If you are a sole proprietor, you’re a single woman show, make sure you have a video and a writeup about yourself and if you have team members, make sure that you are creating the know, like, and trust factor with a video of them as well.
Not including your service area and contact info on every page.
On the footer of your website, that’s where I put the services that we offer and the towns that we cover, plus we have a dedicated page to our service area, plus there are ways for them to contact us on every single page, plus there’s a contact us page, yet very well thought out.
How many websites I’ve gone to, and I’m like,
No clear calls to action.
Again, that brochure website, that brochure mentality. “Here’s what the services we offer.” No, you want to say, “Click here to request a quote,” or, “Click here to become a client,” or, “Click here to learn more about our services,” or, “Click here to learn more about our owner,” or, “Click here to get your high-value coupon. Click here to learn more about our amazing pet care professionals.” So on and so forth.
You are leading them down the path and telling them what actions to take on each page. This is a journey, right? So, we’re creating that relationship with the people that land on your website.
Not including social proof.
So, testimonials, testimonials, testimonials. Social proof is the most powerful marketing you can do in the pet sitting industry and is free. You should be showcasing that all over your website.
Not maximizing your footer.
As I already mentioned, I use my footer for keywords, and I use it for our service area. So, what towns that we cover. Very important.
Wasting the above-the-fold space.
How many websites do I go to, and it’s like there’s maybe a dog running, a gif of some sort, then there’s a whole bunch of white space, and I have to scroll down even to find out what the company’s name is, why I’m there.
Above the fold comes from the olden days of newspapers, and people would always read above the fold. So, above where the newspaper folded. That’s the same with a website. It’s before they have to scroll. This is prime real estate. You have 0.3 seconds to make an impression on your visitors. You want them to hit that space and be like, “Oh, wow, interesting.” Calls to action, video, opt-in offer, all right there before they scroll.
Having self-moving elements ruin the user experience.
People don’t like videos that play automatically or those type of gif things. A confused mind says, “No.” People click away from that. So, remove any of that that you have on your website.
Too much visual clutter.
Making it nice and organized for people and their experience.
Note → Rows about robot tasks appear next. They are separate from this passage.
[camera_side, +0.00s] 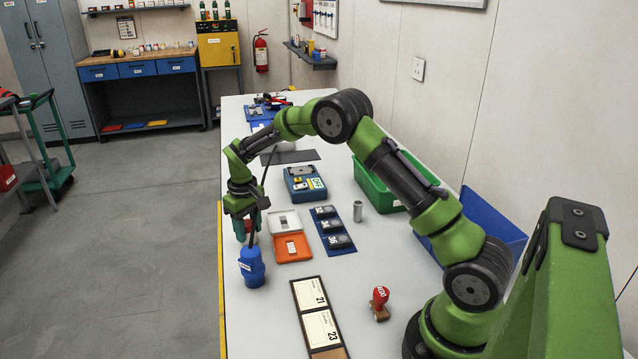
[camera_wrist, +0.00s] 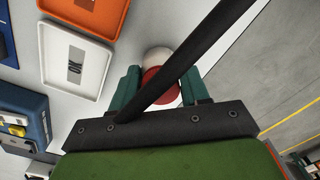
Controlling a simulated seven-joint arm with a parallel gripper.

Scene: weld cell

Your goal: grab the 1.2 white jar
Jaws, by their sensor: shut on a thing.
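A small round jar, white with a red part (camera_wrist: 155,58), sits between the teal fingers of my gripper (camera_wrist: 159,84) in the wrist view. A dark bar crosses in front of part of it.
A blue bottle (camera_side: 252,268) stands just in front of the gripper. A red-topped stamp (camera_side: 380,300) and a label board (camera_side: 318,318) lie nearer.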

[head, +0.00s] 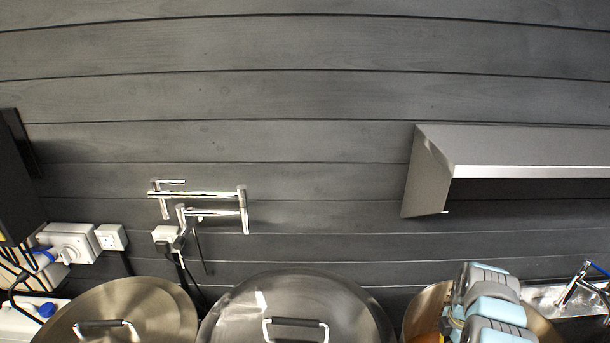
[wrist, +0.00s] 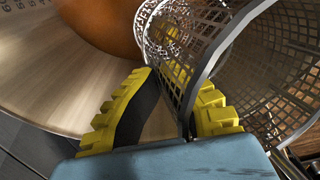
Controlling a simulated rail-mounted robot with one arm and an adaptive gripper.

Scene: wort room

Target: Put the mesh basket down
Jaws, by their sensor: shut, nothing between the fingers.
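The mesh basket (wrist: 275,75) is a grey metal lattice, filling the right of the wrist view, with a smaller perforated round part beyond it. My gripper (wrist: 165,75) is right at the basket, its yellow ridged fingers showing on both sides of the near edge of the mesh. The jaws are shut, with no clear hold on the basket; the mesh hides part of the right finger. In the head view my blue-grey gripper body is low at the right over an open pot (head: 423,312); the fingers and basket cannot be made out there.
An orange rounded surface (wrist: 105,25) and a pale brushed disc (wrist: 45,75) lie left of the fingers. Two lidded pots (head: 125,310) (head: 300,300) stand left of my arm. A sink tap (head: 575,283) is at right. A metal shelf (head: 530,172) juts from the wall above.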

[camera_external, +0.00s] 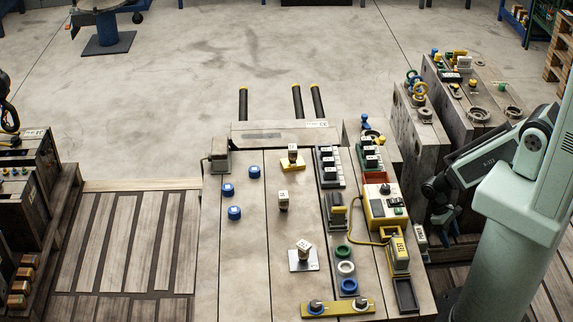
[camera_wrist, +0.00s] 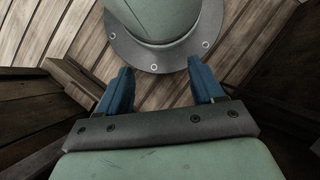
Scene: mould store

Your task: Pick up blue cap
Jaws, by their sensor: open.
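Three round blue caps lie on the left part of the wooden worktop in the external view: one at the back (camera_external: 254,172), one at the left (camera_external: 228,190) and one at the front (camera_external: 234,213). They stand apart from each other, with bare wood around them. My gripper (camera_wrist: 160,66) shows in the wrist view with two blue fingers spread wide and nothing between them. Beyond the fingers are my base's round foot and a slatted wooden floor. No cap shows in the wrist view. I cannot make out my gripper clearly in the external view.
Wooden cabinets (camera_external: 436,118) stand right of the worktop.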

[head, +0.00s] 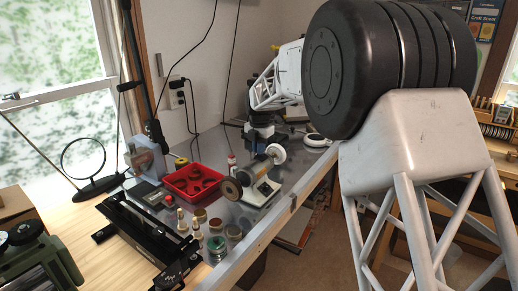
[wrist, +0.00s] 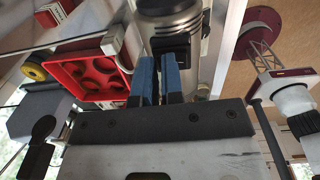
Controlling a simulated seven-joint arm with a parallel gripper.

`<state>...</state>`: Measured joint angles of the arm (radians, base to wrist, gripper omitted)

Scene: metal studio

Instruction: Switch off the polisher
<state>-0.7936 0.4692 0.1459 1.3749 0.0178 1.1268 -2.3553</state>
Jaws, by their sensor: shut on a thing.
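The polisher (head: 262,192) stands on the grey bench right of the red tray, with a pale base, a brown wheel at its left end and a white wheel at its right end. In the head view my gripper (head: 262,145) is just above and behind it, and its fingertips are hard to make out. In the wrist view my gripper (wrist: 158,75) has two blue fingers close together, reaching up to a silver machine body (wrist: 172,15) with a black block, which looks like the polisher. The gripper is shut on a small part there, mostly hidden between the fingers. The switch setting is not visible.
A red tray (head: 192,192) of round pieces lies left of the polisher. Small jars (head: 216,245) stand in front. The bench's right edge runs close to the polisher.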

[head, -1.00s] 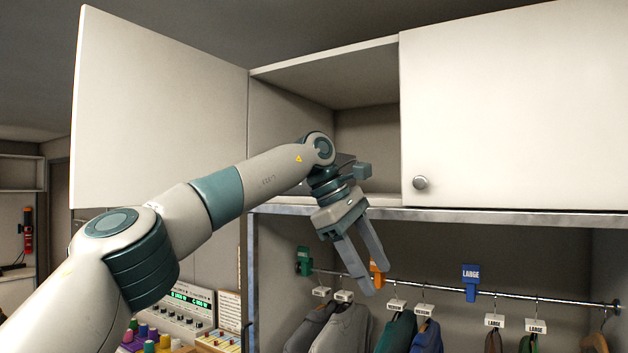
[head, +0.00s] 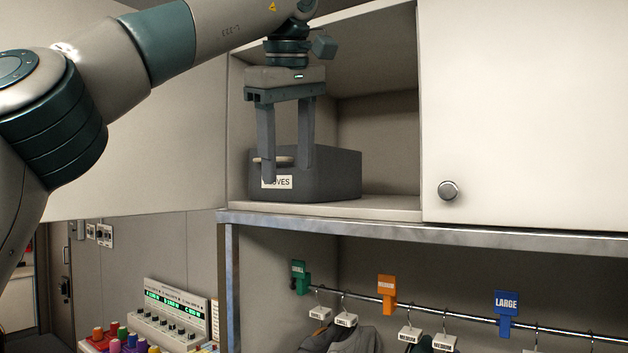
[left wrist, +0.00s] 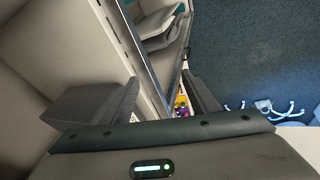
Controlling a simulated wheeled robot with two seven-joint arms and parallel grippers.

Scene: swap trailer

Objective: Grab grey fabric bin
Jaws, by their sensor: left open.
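The grey fabric bin (head: 335,178) sits on the floor of the open overhead cupboard in the head view. Its front has a white label, partly covered, that ends in "VES", and a pale handle above it. My left gripper (head: 287,172) is open and points down in front of the bin. Its two fingers overlap the bin's front in the picture, with part of the handle showing between them. I cannot tell whether they touch it. In the left wrist view my left gripper (left wrist: 155,100) shows its fingers spread apart; I cannot make out the bin there. My right gripper is not in view.
An open cupboard door (head: 170,150) stands on the left, behind my left arm. A closed door (head: 530,110) with a round knob covers the right side. Below the metal edge (head: 400,228), clothes hang on a rail (head: 450,313). The shelf right of the bin is clear.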

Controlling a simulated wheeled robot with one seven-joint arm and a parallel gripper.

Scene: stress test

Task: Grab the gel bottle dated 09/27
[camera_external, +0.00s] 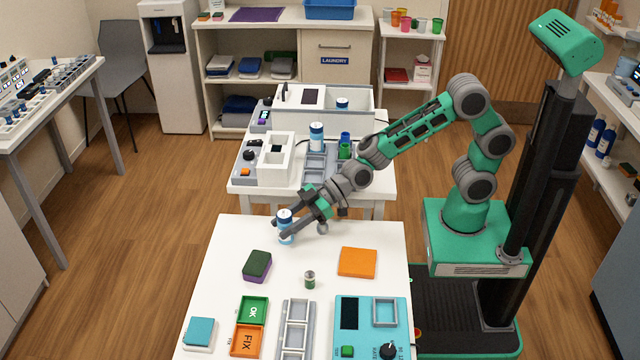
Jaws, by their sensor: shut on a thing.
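A small white and blue bottle (285,224) is between the fingers of my gripper (287,228), at the back left edge of the white front table (225,262). My gripper is shut on it, and the bottle looks upright. Any date on its label is too small to read. Whether its base touches the table I cannot tell. A second, similar white and blue bottle (316,137) stands upright on the grey station behind.
On the front table are a dark green and purple block (257,265), an orange block (357,262), a small can (309,279), OK (252,310) and FIX (247,341) trays, a grey rack (296,330) and a teal device (370,328).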

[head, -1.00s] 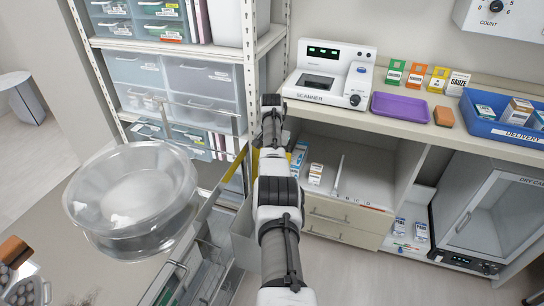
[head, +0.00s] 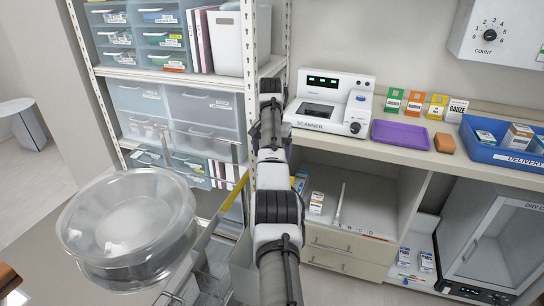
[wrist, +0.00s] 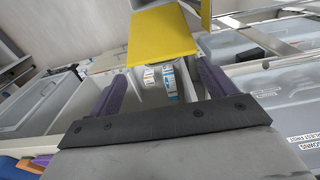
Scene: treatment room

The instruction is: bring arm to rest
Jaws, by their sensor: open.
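My arm (head: 275,205) rises through the middle of the head view, in front of the gap between the shelf rack and the counter. Its end is mostly hidden there behind its own links. In the wrist view my gripper (wrist: 157,72) has two purple fingers standing wide apart, with nothing held between them. A yellow panel (wrist: 160,35) is beyond the fingertips. Small white labelled boxes (wrist: 160,80) show between the fingers, farther off; whether the fingers touch anything nearby I cannot tell.
A shelf rack (head: 180,78) with drawers stands left of my arm. A clear round bowl (head: 128,225) is at lower left. The counter (head: 345,146) at right bears a scanner (head: 332,100), a purple tray (head: 400,134) and a blue delivery bin (head: 500,150). An open cubby (head: 370,190) is below it.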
Again, a confused mind says, “No.” If you have a bunch of stuff, a bunch of moving gifs, a bunch of stuff going here and there, then people’s brains are going to get confused, and they’re going to click away.
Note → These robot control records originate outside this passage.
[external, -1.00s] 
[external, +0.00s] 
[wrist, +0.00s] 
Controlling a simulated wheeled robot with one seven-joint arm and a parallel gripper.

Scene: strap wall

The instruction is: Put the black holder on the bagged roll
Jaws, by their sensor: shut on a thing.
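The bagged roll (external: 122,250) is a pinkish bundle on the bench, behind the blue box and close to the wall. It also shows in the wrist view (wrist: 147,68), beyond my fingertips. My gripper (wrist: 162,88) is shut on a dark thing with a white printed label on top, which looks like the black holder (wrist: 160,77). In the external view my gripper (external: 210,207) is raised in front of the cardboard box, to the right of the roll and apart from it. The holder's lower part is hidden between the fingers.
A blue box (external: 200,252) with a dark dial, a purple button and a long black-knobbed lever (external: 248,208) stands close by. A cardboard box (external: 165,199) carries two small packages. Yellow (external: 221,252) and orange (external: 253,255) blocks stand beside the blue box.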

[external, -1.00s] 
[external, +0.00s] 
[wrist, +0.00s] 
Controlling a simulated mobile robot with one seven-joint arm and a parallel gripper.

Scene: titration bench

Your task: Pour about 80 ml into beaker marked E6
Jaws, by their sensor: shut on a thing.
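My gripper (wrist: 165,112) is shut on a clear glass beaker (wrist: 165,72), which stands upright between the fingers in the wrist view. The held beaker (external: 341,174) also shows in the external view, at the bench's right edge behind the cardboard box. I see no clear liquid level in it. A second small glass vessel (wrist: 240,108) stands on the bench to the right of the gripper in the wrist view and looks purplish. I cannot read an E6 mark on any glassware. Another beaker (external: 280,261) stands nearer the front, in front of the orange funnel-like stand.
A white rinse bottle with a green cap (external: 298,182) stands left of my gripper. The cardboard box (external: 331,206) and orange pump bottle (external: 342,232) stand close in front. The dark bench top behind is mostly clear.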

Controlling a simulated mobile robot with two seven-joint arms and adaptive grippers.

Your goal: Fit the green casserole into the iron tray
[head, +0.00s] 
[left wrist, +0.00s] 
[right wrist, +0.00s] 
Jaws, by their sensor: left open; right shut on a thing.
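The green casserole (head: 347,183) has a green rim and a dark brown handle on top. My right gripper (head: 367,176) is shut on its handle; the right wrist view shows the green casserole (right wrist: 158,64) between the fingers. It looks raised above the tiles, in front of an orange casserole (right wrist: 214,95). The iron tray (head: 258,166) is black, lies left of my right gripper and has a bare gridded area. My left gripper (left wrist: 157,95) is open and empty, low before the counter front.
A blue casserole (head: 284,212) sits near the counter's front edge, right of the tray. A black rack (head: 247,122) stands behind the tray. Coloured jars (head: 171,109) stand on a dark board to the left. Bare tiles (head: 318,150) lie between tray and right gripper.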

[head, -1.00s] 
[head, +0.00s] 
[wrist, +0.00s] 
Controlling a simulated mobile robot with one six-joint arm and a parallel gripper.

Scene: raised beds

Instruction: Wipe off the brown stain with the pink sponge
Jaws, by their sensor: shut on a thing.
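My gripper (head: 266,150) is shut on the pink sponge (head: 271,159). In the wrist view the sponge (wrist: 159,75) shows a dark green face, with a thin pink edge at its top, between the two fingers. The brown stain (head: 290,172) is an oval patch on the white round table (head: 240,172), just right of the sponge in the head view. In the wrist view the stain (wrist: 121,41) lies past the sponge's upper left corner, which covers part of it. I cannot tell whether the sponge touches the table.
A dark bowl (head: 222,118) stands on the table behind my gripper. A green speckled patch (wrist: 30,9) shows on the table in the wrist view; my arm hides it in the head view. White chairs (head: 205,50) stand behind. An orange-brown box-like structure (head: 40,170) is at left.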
The font size is too small.
Especially now, I can’t read anything without my glasses. I’m like, “I can’t read the type.” You have got to make your type bigger on your websites and emails.
Not having a question in the headline.
So, old school marketing tactic is a poll marketing question. You want the first thing that you ask them on the website for them to answer yes. “Do you want your pet to get lots of exercises when you’re forced to leave them home alone?”
“Yes, I want that.”
“Do you want to travel worry-free and know that your pet is in the very best of hands, your pet in your home?”
That is an emotional trigger for your pet sitting prospect clients that hit your website. So, poll marketing questions. What you could ask your visitors that they could answer yes to will move them along the process.
Having typos and grammatical errors.
That’s an easy one, happens to the best of us. I still find some here and there, but do your best there. I love the tool Grammarly. It’s one of my favorites. I use it every day.
Not having a mobile-friendly site.
Eighty percent of your traffic will come from people on their mobile phones. So, you need to make sure that your website is also mobile-friendly. You’ve been to those sites where you’re like, “I don’t understand what I’m looking at,” because it’s not mobile responsive. It’s not changing based on the device the person’s looking at.